What is needed |
Take the lines of the data below from the very first through the line containing "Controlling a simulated" and output them exactly, pictures excluded.

Information shown |
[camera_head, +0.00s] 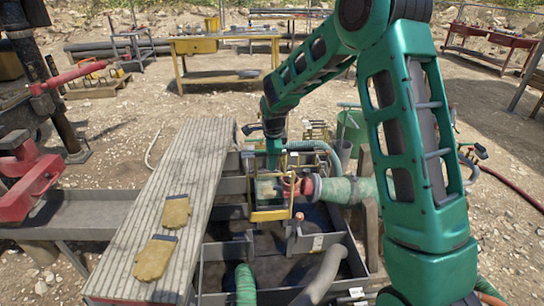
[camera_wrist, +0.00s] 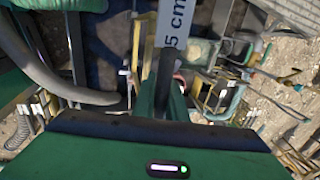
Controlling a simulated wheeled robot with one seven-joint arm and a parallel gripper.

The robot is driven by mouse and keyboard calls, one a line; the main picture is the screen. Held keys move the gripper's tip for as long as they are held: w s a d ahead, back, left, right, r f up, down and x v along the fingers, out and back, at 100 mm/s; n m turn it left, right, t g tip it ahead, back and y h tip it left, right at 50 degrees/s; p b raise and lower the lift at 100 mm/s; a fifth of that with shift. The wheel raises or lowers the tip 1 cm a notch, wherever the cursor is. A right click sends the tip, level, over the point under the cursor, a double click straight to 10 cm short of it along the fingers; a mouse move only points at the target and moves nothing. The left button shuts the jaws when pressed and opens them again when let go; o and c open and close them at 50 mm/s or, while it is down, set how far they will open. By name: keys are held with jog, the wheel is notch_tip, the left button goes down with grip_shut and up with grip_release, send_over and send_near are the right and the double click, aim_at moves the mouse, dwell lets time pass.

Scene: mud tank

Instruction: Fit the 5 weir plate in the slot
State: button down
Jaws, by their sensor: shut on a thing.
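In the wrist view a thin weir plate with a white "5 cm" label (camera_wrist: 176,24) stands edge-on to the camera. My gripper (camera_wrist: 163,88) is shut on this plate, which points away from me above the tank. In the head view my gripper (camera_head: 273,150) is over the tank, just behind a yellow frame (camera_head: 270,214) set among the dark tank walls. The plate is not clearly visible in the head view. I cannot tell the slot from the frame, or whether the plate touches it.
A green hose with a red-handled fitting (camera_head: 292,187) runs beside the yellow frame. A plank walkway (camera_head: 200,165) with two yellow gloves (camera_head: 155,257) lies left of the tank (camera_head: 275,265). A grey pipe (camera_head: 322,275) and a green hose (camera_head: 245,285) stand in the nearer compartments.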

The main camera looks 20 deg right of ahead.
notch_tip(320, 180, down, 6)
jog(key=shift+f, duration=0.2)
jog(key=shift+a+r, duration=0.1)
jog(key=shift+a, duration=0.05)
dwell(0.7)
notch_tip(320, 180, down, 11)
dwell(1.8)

Exercise answer |
[camera_head, +0.00s] 
[camera_wrist, +0.00s] 
Controlling a simulated wheeled robot with one seven-joint arm and a parallel gripper.

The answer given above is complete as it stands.